## Task details
Transcribe the material in full, exactly as written.
═════ Input ═════
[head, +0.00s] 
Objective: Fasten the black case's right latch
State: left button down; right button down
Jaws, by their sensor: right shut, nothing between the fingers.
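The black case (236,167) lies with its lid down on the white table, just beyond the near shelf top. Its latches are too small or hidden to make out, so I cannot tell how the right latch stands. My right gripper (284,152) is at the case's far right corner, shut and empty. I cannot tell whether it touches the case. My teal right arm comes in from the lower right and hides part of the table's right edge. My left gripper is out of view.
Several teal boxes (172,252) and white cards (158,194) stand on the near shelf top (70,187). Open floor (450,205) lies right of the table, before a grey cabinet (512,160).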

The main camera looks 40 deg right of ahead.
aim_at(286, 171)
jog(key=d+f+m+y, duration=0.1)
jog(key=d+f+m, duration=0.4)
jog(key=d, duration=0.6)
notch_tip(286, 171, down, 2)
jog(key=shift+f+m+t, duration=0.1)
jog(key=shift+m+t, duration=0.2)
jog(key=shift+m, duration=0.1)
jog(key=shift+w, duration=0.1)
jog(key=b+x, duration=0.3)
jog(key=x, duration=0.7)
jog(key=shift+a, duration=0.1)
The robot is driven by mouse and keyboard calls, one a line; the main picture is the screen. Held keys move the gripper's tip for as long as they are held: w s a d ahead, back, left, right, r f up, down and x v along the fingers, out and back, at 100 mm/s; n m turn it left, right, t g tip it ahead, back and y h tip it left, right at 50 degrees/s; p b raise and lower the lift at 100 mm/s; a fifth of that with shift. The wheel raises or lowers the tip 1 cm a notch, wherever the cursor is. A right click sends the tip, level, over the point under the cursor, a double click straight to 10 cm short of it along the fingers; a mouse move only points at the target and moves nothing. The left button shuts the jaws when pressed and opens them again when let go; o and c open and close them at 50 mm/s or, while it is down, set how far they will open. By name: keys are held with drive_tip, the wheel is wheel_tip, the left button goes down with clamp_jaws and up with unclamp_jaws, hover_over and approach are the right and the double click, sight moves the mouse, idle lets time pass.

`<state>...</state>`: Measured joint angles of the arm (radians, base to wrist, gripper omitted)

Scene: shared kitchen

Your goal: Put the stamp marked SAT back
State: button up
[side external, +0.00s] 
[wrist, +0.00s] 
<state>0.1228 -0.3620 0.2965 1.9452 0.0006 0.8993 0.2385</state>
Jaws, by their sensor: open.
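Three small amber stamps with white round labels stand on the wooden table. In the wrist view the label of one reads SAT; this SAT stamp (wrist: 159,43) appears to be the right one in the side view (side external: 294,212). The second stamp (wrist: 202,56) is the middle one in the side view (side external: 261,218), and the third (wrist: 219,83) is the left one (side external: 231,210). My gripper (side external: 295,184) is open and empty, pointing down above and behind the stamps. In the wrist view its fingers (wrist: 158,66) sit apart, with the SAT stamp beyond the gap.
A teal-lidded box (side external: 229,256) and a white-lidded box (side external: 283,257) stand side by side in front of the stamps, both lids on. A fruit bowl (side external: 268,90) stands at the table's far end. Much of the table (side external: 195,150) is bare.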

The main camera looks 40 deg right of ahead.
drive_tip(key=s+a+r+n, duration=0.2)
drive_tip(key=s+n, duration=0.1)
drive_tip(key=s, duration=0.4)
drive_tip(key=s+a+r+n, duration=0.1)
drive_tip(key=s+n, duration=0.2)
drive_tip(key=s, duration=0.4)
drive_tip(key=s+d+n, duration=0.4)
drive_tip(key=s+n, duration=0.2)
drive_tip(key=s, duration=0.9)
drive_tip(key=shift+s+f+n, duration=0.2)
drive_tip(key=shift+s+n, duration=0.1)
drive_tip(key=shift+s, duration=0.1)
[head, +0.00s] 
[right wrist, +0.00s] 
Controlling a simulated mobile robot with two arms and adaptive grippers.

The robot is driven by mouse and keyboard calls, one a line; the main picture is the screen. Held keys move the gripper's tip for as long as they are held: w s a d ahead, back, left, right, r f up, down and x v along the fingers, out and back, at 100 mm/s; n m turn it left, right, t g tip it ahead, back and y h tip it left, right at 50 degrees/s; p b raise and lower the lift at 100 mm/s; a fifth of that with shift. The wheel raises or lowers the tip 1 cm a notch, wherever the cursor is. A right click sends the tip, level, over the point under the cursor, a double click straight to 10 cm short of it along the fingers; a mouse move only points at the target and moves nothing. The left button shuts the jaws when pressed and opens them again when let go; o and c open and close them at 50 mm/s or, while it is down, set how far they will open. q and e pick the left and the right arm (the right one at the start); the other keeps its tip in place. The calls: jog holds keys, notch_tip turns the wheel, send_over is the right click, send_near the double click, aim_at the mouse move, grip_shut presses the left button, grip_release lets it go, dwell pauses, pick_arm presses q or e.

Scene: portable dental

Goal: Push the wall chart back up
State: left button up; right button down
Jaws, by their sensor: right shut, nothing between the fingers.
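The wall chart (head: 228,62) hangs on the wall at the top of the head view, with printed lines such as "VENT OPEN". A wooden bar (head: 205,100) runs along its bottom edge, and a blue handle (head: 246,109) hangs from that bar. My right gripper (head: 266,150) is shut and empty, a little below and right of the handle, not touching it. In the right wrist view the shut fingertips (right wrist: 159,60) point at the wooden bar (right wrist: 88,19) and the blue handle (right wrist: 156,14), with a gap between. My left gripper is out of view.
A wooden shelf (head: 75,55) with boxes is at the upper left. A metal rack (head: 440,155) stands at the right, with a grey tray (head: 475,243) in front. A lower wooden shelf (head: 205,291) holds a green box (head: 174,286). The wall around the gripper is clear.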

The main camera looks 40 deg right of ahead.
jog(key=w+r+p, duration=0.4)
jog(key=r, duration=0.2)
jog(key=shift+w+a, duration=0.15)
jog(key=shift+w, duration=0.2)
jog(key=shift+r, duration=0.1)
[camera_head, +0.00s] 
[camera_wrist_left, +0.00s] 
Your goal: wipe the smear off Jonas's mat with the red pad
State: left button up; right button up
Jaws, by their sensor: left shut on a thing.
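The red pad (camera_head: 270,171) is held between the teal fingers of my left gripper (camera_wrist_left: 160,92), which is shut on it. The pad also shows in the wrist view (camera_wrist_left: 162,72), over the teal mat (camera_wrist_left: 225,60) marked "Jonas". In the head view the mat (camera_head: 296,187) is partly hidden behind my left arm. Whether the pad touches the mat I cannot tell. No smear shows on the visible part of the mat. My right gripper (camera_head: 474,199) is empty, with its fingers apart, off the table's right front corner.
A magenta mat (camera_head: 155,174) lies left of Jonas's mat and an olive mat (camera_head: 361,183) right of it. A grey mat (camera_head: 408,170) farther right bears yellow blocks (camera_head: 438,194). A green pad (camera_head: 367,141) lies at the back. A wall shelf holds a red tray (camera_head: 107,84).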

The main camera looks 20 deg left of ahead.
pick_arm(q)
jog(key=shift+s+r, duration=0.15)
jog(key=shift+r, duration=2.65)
═════
## Written solution
[head, +0.00s] 
Objective: Fasten the black case's right latch
State: left button down; right button down
Jaws, by their sensor: right shut, nothing between the fingers.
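The black case (236,167) lies with its lid down on the white table, just beyond the near shelf top. Its latches are too small or hidden to make out, so I cannot tell how the right latch stands. My right gripper (284,152) is at the case's far right corner, shut and empty. I cannot tell whether it touches the case. My teal right arm comes in from the lower right and hides part of the table's right edge. My left gripper is out of view.
Several teal boxes (172,252) and white cards (158,194) stand on the near shelf top (70,187). Open floor (450,205) lies right of the table, before a grey cabinet (512,160).

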The main camera looks 40 deg right of ahead.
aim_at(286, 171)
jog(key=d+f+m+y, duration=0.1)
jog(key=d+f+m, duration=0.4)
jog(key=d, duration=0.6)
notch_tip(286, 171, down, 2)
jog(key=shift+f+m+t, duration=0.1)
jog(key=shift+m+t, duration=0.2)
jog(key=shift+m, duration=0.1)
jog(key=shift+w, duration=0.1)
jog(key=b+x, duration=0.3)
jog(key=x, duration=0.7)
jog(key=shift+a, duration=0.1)
The robot is driven by mouse and keyboard calls, one a line; the main picture is the screen. Held keys move the gripper's tip for as long as they are held: w s a d ahead, back, left, right, r f up, down and x v along the fingers, out and back, at 100 mm/s; n m turn it left, right, t g tip it ahead, back and y h tip it left, right at 50 degrees/s; p b raise and lower the lift at 100 mm/s; a fifth of that with shift. The wheel raises or lowers the tip 1 cm a notch, wherever the cursor is. A right click sends the tip, level, over the point under the cursor, a double click straight to 10 cm short of it along the fingers; a mouse move only points at the target and moves nothing. The left button shuts the jaws when pressed and opens them again when let go; o and c open and close them at 50 mm/s or, while it is down, set how far they will open. By name: keys are held with drive_tip, the wheel is wheel_tip, the left button goes down with clamp_jaws and up with unclamp_jaws, hover_over and approach are the right and the double click, sight moves the mouse, idle lets time pass.

`<state>...</state>`: Measured joint angles of the arm (radians, base to wrist, gripper omitted)

Scene: shared kitchen

Your goal: Put the stamp marked SAT back
State: button up
[side external, +0.00s] 
[wrist, +0.00s] 
<state>0.1228 -0.3620 0.2965 1.9452 0.0006 0.8993 0.2385</state>
Jaws, by their sensor: open.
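Three small amber stamps with white round labels stand on the wooden table. In the wrist view the label of one reads SAT; this SAT stamp (wrist: 159,43) appears to be the right one in the side view (side external: 294,212). The second stamp (wrist: 202,56) is the middle one in the side view (side external: 261,218), and the third (wrist: 219,83) is the left one (side external: 231,210). My gripper (side external: 295,184) is open and empty, pointing down above and behind the stamps. In the wrist view its fingers (wrist: 158,66) sit apart, with the SAT stamp beyond the gap.
A teal-lidded box (side external: 229,256) and a white-lidded box (side external: 283,257) stand side by side in front of the stamps, both lids on. A fruit bowl (side external: 268,90) stands at the table's far end. Much of the table (side external: 195,150) is bare.

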The main camera looks 40 deg right of ahead.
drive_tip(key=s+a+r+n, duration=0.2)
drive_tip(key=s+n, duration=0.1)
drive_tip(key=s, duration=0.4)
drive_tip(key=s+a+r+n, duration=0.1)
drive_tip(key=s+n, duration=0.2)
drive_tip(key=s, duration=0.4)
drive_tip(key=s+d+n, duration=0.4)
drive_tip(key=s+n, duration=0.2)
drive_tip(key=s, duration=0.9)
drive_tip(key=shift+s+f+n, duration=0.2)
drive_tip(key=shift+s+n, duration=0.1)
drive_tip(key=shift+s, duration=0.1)
[head, +0.00s] 
[right wrist, +0.00s] 
Controlling a simulated mobile robot with two arms and adaptive grippers.

The robot is driven by mouse and keyboard calls, one a line; the main picture is the screen. Held keys move the gripper's tip for as long as they are held: w s a d ahead, back, left, right, r f up, down and x v along the fingers, out and back, at 100 mm/s; n m turn it left, right, t g tip it ahead, back and y h tip it left, right at 50 degrees/s; p b raise and lower the lift at 100 mm/s; a fifth of that with shift. The wheel raises or lowers the tip 1 cm a notch, wherever the cursor is. A right click sends the tip, level, over the point under the cursor, a double click straight to 10 cm short of it along the fingers; a mouse move only points at the target and moves nothing. The left button shuts the jaws when pressed and opens them again when let go; o and c open and close them at 50 mm/s or, while it is down, set how far they will open. q and e pick the left and the right arm (the right one at the start); the other keeps its tip in place. The calls: jog holds keys, notch_tip turns the wheel, send_over is the right click, send_near the double click, aim_at the mouse move, grip_shut presses the left button, grip_release lets it go, dwell pauses, pick_arm presses q or e.

Scene: portable dental

Goal: Push the wall chart back up
State: left button up; right button down
Jaws, by their sensor: right shut, nothing between the fingers.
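The wall chart (head: 228,62) hangs on the wall at the top of the head view, with printed lines such as "VENT OPEN". A wooden bar (head: 205,100) runs along its bottom edge, and a blue handle (head: 246,109) hangs from that bar. My right gripper (head: 266,150) is shut and empty, a little below and right of the handle, not touching it. In the right wrist view the shut fingertips (right wrist: 159,60) point at the wooden bar (right wrist: 88,19) and the blue handle (right wrist: 156,14), with a gap between. My left gripper is out of view.
A wooden shelf (head: 75,55) with boxes is at the upper left. A metal rack (head: 440,155) stands at the right, with a grey tray (head: 475,243) in front. A lower wooden shelf (head: 205,291) holds a green box (head: 174,286). The wall around the gripper is clear.

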The main camera looks 40 deg right of ahead.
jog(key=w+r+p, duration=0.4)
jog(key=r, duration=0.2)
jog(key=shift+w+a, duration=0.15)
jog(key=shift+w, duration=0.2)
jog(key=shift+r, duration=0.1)
[camera_head, +0.00s] 
[camera_wrist_left, +0.00s] 
Your goal: wipe the smear off Jonas's mat with the red pad
State: left button up; right button up
Jaws, by their sensor: left shut on a thing.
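The red pad (camera_head: 270,171) is held between the teal fingers of my left gripper (camera_wrist_left: 160,92), which is shut on it. The pad also shows in the wrist view (camera_wrist_left: 162,72), over the teal mat (camera_wrist_left: 225,60) marked "Jonas". In the head view the mat (camera_head: 296,187) is partly hidden behind my left arm. Whether the pad touches the mat I cannot tell. No smear shows on the visible part of the mat. My right gripper (camera_head: 474,199) is empty, with its fingers apart, off the table's right front corner.
A magenta mat (camera_head: 155,174) lies left of Jonas's mat and an olive mat (camera_head: 361,183) right of it. A grey mat (camera_head: 408,170) farther right bears yellow blocks (camera_head: 438,194). A green pad (camera_head: 367,141) lies at the back. A wall shelf holds a red tray (camera_head: 107,84).

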The main camera looks 20 deg left of ahead.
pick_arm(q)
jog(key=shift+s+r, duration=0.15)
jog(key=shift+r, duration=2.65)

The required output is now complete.